— Written problem —
Using the records below, count the lines with "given" in them. Give the number only.
━━ Working data
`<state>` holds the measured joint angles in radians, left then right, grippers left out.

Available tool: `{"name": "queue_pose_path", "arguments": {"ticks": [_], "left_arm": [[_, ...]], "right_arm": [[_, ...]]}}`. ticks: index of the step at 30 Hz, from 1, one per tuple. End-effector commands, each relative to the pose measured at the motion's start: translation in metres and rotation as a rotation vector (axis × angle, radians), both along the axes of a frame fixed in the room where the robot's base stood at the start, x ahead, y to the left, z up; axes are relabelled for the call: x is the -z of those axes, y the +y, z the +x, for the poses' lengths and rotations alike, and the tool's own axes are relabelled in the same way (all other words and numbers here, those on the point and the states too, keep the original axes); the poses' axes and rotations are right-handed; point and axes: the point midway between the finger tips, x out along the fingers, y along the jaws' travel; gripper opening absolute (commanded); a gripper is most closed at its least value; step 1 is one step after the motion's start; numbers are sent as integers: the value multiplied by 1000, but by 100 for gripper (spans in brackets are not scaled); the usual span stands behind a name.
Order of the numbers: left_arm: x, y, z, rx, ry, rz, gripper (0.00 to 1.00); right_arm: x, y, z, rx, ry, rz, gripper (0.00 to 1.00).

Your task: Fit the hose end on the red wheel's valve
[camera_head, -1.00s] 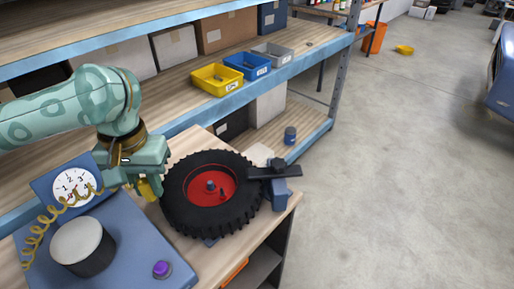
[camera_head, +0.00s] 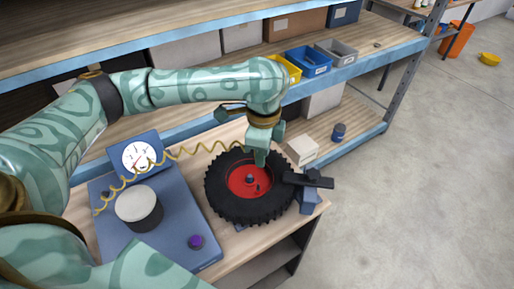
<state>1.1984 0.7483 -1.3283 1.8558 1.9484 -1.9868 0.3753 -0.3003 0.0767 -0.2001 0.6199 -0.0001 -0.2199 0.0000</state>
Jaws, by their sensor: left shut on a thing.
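The red wheel (camera_head: 240,188) with its black knobbly tire lies flat on the wooden bench. A dark hub stub (camera_head: 249,179) stands in the middle of its red rim, and a small dark valve (camera_head: 258,188) stands beside it. My left gripper (camera_head: 261,160) points down over the far side of the wheel, a little beyond the valve. It is shut on the hose end, which its fingers mostly hide. The yellow coiled hose (camera_head: 185,152) stretches from the blue pump unit (camera_head: 170,225) to the gripper. I cannot tell whether the hose end touches the wheel. My right gripper is not in view.
A black clamp (camera_head: 310,180) on a blue block grips the wheel's right side. The pump unit carries a gauge (camera_head: 138,156), a white-topped cylinder (camera_head: 138,204) and a purple knob (camera_head: 196,242). Shelves with bins run behind. Open floor lies to the right.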

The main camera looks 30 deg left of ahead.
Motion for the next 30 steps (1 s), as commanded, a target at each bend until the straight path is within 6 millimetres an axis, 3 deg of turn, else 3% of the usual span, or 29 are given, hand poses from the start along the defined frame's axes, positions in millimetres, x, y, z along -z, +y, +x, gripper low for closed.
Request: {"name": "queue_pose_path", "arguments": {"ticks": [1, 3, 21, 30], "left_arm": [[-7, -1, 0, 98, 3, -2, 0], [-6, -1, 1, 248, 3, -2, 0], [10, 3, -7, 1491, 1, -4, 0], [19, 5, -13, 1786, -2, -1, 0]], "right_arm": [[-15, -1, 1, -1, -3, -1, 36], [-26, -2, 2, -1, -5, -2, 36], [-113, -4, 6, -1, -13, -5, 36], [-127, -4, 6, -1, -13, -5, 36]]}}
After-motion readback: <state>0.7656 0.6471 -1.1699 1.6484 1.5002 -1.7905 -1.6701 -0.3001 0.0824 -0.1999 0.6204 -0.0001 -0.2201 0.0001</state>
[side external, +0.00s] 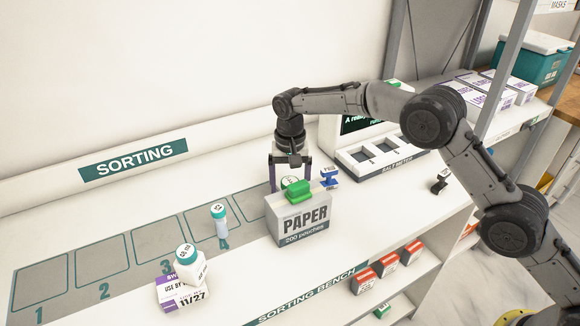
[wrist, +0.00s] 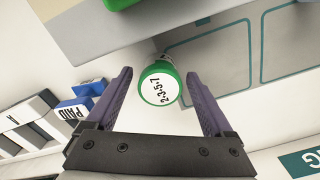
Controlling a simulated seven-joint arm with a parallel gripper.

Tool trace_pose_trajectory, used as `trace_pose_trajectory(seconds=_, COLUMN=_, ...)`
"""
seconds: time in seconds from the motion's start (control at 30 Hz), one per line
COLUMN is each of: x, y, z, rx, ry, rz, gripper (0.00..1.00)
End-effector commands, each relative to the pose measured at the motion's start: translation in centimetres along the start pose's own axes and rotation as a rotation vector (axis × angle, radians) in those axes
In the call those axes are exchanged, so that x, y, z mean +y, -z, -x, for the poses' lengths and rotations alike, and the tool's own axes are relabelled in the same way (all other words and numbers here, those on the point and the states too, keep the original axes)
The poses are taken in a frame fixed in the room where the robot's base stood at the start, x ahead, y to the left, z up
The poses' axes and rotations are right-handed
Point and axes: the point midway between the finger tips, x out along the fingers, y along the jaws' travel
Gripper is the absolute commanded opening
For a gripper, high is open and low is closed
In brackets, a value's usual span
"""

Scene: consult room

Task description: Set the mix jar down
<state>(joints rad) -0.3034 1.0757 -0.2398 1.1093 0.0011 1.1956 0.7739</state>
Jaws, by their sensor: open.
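A jar with a white, green-rimmed lid marked "2·3·5·7" (wrist: 161,86) is between my fingers in the wrist view, with a gap on each side. In the side view its lid (side external: 289,181) shows just behind the PAPER box, which hides its body, so I cannot see what its base rests on. I take it to be the mix jar, though no such name is readable. My gripper (wrist: 158,74) is open around it, pointing down; in the side view my gripper (side external: 290,178) is behind the box.
The PAPER box (side external: 304,222) carries a green stamp-like block (side external: 298,191). A blue PAID stamp (side external: 329,178) stands right of it. A teal-capped vial (side external: 220,222) stands by space 4. A teal-lidded white bottle (side external: 190,267) tops a purple-white carton (side external: 172,293). Spaces 1 to 3 look clear.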

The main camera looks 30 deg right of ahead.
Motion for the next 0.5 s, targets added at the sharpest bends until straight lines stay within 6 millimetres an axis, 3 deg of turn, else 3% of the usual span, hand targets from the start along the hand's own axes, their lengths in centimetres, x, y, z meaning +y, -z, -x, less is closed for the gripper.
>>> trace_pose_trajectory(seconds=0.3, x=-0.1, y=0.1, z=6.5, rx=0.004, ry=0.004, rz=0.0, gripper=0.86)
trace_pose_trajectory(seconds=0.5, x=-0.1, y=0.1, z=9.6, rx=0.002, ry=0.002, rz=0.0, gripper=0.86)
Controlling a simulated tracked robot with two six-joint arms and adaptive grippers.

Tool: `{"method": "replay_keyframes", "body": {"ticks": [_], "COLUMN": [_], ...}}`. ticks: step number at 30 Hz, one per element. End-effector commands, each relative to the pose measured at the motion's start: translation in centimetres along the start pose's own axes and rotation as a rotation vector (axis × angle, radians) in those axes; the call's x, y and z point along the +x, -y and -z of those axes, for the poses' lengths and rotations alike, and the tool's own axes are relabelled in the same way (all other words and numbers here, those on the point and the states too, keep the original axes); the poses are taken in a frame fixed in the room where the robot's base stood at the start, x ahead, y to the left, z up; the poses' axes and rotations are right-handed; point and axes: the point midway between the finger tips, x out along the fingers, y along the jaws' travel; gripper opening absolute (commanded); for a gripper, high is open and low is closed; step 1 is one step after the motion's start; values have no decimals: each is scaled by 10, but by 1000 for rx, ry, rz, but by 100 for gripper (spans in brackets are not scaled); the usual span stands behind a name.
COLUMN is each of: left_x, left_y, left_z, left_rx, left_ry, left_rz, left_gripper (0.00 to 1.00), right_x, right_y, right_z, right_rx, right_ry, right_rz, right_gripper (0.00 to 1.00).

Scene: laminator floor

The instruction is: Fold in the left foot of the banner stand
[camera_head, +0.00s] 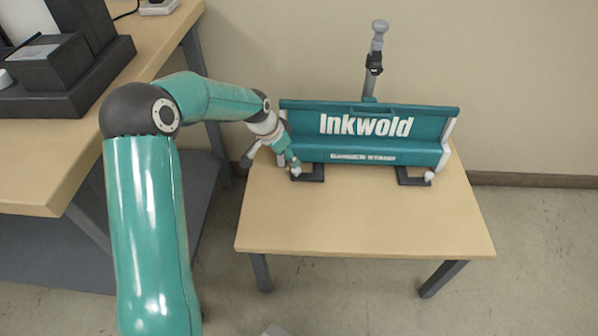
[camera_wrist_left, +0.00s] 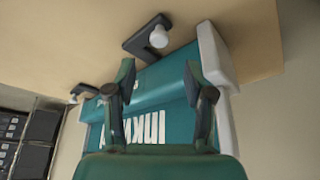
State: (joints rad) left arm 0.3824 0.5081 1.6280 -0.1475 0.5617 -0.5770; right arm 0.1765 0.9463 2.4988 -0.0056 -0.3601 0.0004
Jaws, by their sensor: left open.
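The teal banner stand (camera_head: 380,150) with white end caps and "Inkwold" lettering lies along the back of a small table. Its left foot (camera_head: 314,176), a dark bracket with a white knob, sticks out in front; the right foot (camera_head: 405,180) does too. My left gripper (camera_head: 294,167) is at the stand's left end, close by the left foot. In the left wrist view my left gripper (camera_wrist_left: 160,70) has its fingers apart with nothing clearly held; the left foot (camera_wrist_left: 138,45) and its knob lie just beyond the tips. Contact cannot be told. My right gripper is not in view.
The small wooden table (camera_head: 360,225) is bare in front of the stand. A grey telescopic pole (camera_head: 373,70) rises behind the stand. A larger bench (camera_head: 60,150) with black equipment (camera_head: 65,75) stands at the left. A wall is behind.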

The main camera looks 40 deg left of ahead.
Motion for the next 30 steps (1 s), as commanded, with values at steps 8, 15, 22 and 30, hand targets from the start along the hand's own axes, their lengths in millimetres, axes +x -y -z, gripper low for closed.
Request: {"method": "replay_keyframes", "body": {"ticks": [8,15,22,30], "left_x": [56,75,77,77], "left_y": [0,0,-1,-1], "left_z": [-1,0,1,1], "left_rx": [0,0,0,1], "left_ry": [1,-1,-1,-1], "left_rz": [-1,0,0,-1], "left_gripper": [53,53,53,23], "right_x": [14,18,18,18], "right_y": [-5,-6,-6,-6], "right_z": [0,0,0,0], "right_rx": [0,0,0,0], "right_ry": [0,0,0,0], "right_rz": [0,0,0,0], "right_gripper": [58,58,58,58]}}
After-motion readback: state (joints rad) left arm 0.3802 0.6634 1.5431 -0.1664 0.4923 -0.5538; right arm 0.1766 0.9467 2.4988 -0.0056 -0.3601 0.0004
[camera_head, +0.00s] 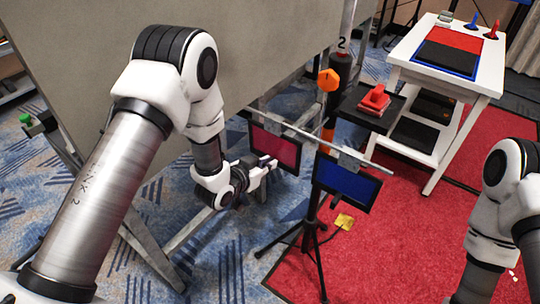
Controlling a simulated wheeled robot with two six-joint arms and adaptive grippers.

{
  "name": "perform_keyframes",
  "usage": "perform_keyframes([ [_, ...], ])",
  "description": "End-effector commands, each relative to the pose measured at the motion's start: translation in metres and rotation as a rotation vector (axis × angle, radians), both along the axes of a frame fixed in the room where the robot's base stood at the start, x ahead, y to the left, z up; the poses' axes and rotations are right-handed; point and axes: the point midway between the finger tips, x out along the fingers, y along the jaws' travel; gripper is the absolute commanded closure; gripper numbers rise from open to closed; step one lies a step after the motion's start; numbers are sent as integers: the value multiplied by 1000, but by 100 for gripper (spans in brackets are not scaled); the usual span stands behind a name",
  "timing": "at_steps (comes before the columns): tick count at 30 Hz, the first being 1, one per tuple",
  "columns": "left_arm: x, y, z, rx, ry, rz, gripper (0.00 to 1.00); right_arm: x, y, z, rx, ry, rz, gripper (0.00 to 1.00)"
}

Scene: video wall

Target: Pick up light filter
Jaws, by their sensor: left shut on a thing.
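A red-pink light filter (275,148) in a dark frame hangs at the left end of a grey crossbar (318,139) on a tripod stand. A blue light filter (346,182) in a dark frame hangs at the bar's right side. My left gripper (272,163) is at the lower part of the red-pink filter and is shut on it; its fingertips are small and partly merge with the filter. My right arm shows at the right edge, but its gripper is outside the picture.
The tripod (314,225) stands on blue carpet and a red mat (395,250). A small dark shelf (368,110) holds a red object (374,98). A white table (450,25) stands at the back right. A large grey panel (255,45) rises behind my left arm. A yellow piece (344,221) lies on the floor.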

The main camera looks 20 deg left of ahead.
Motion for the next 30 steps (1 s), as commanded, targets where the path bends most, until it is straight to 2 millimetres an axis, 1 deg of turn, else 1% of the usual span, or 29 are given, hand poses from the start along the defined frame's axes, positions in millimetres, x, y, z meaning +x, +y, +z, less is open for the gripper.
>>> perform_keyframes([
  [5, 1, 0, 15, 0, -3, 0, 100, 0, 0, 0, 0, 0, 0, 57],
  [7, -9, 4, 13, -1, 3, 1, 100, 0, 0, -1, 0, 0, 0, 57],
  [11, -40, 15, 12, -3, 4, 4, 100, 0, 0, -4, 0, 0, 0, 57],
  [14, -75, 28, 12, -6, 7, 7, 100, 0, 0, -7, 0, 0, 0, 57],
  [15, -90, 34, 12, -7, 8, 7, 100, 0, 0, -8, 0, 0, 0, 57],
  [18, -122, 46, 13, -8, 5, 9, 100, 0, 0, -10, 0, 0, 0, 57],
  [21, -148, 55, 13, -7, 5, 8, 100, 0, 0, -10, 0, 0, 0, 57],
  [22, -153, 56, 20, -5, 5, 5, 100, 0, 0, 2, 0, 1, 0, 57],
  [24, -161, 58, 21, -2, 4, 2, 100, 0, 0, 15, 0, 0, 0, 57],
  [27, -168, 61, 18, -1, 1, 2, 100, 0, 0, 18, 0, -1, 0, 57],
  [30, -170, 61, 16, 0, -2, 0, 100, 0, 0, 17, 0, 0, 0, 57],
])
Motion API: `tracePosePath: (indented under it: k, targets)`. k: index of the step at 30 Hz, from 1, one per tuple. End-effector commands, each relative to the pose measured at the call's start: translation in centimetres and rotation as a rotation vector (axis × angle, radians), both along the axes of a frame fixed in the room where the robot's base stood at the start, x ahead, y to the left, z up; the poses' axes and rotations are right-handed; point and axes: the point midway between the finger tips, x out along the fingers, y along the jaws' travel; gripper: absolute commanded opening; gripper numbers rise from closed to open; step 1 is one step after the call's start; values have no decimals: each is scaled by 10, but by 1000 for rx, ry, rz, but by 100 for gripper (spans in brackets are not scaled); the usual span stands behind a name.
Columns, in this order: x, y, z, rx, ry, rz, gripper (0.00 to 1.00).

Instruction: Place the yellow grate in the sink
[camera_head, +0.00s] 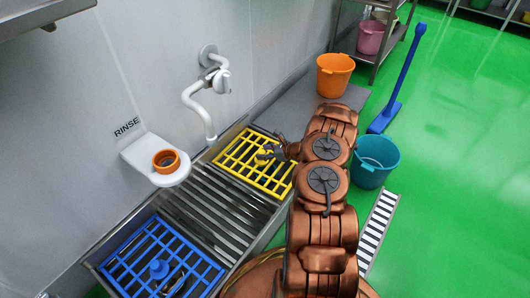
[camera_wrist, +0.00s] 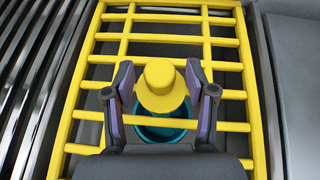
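The yellow grate (camera_head: 235,178) is at the right end of the long metal sink (camera_head: 184,228), level or nearly so. Whether it rests on the sink or hangs just above it is hard to tell. In the wrist view the grate (camera_wrist: 175,39) fills most of the picture, with its round yellow knob (camera_wrist: 161,88) in the middle. My gripper (camera_wrist: 161,80) has one finger on each side of the knob, close against it. In the head view my gripper (camera_head: 268,152) is over the grate's middle and my arm covers its right side.
A blue grate (camera_head: 137,252) lies at the sink's near left end, beyond metal slats (camera_head: 205,200). A white tap (camera_head: 200,105) and a shelf with an orange ring (camera_head: 166,161) are on the wall. Orange (camera_head: 334,76) and teal (camera_head: 374,160) buckets stand to the right.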

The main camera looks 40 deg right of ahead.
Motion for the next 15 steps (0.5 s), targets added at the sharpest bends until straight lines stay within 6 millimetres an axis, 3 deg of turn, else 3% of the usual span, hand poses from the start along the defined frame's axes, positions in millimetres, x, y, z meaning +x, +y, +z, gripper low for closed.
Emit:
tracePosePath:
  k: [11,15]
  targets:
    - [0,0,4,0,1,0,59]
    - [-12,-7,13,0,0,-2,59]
━━━━
— Task result —
2